Think about this: MTV’s Jersey Shore is not only the highest rated cable show on American television, it is emerging as a cultural phenomenon and icon. It gets 5-6 times the number of viewers of even very popular cable shows like The Colbert Report–and of course does especially well with the coveted younger demographic. Perhaps unsurprisingly, the hook-up culture is not only alive and well on Jersey Shore, it is not clear what would fuel the narrative of the show without it. There is a “smoosh” room which has been designated explicitly for hook-ups, and over which the roommates sometimes fight. They are constantly hooking-up with people they are dating, people they just met, and (of course) each other. Here are some of the quotes that MTV put on the show’s webpage. If someone is “DTF”, it means they are down to [have sex]:
Who does this girl think she is … You’re not DTF with Pauly? Really, you’re DTF with Mike? That’s absurd, that’s just crazy.
I smooshed a girl in your bed. She was a cougar with tattoos.
Ryder is looking pretty good tonight, but she’s already had sex with Vinny and I’m not really cool with sloppy seconds, so I don’t know what do to with her.
Bosnian Girl: Can we just talk in the room?

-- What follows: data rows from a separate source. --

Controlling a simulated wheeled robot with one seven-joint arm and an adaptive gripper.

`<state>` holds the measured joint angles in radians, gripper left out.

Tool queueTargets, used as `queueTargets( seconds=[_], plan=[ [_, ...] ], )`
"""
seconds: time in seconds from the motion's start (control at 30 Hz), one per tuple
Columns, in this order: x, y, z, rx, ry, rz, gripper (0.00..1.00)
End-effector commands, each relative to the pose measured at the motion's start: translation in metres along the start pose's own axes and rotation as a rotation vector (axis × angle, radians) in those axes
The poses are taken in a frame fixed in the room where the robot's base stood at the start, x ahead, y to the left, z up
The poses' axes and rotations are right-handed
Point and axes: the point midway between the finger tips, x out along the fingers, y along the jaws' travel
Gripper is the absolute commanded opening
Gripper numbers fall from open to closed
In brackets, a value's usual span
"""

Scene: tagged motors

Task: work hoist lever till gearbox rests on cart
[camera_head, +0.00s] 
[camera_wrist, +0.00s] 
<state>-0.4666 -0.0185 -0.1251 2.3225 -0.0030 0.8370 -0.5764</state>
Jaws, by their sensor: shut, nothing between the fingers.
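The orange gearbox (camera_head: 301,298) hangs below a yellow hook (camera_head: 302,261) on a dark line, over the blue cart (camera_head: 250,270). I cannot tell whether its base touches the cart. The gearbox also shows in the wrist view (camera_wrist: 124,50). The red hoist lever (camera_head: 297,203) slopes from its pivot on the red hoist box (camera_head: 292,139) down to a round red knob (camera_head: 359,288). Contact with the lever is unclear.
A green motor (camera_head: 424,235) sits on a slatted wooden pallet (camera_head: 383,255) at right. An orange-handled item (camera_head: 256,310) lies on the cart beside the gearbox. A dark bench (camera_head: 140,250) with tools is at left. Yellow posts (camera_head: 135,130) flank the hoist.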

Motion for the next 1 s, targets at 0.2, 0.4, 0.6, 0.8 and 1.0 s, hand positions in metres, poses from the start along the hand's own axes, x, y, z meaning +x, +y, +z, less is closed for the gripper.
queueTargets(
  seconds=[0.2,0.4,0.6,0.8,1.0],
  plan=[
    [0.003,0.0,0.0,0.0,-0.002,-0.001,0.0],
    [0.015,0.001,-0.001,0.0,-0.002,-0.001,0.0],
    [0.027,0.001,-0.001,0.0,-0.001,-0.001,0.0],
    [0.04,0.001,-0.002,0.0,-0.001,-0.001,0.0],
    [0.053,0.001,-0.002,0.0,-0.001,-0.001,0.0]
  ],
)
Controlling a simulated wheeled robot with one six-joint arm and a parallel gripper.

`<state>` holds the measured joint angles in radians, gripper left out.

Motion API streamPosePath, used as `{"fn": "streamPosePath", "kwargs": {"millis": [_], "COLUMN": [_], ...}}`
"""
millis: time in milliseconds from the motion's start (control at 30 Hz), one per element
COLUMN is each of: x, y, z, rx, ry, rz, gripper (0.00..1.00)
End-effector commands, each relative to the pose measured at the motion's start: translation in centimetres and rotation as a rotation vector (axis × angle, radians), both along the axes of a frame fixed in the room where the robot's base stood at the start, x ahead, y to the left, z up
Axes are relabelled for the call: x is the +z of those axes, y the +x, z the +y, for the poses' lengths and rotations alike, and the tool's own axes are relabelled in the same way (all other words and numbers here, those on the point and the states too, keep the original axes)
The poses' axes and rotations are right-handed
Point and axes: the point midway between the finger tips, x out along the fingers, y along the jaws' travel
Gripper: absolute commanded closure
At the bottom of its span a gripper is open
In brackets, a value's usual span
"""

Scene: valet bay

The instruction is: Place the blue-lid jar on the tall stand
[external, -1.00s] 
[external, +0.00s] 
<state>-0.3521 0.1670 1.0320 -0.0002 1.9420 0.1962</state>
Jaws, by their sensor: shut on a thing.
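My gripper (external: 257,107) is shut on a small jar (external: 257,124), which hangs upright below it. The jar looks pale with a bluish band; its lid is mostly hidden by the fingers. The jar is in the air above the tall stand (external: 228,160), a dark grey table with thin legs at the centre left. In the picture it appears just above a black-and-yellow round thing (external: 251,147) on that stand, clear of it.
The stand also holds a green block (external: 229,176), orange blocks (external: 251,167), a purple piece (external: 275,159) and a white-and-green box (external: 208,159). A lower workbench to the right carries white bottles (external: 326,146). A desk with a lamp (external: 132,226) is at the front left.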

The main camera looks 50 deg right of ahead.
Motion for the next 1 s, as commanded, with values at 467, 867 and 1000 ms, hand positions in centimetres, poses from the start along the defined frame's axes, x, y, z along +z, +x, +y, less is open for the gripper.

Pauly D: I’ll call the cab.She’s like Triple A. You call her and she’s there.
This last quote is particularly interesting as it reveals something that at least appears to have changed in our sexual culture: mainstream female sexual practices, rather than critiquing it and resisting it, are now embracing the primacy of the hook-up. The classic public example which signaled the change (though spending 30 seconds at Texts from Last Night will provide all the evidence one needs) was the popularity of Ke$ha’s chart-topping song Blah, Blah, Blah. In the music video, which includes her duct-taping a man’s face and ripping off his pants, she sings lyrics like this:
I don’t care where you live at
Now turn around boy, let me hit that
Don’t be a little bitch with your chit chat…just show me where your dick’s at
Until recently, those who would draw attention to the kind of harm this attitude brings our culture (and particularly to women and girls), have been thought to be conservative fuddy-duddies; people who just need to find something to do besides being a bedroom cop. But that critique cannot be made of The New York Times‘ Frank Bruni, the first openly gay columnist for that paper, who wrote this ridiculously important Op-Ed which takes an honest look at our sexual culture in light of the new HBO series Girls. One of the several courageous questions Bruni asks is, “Are young women who think that they should be more like men willing themselves into a casual attitude toward sex that’s an awkward emotional fit?”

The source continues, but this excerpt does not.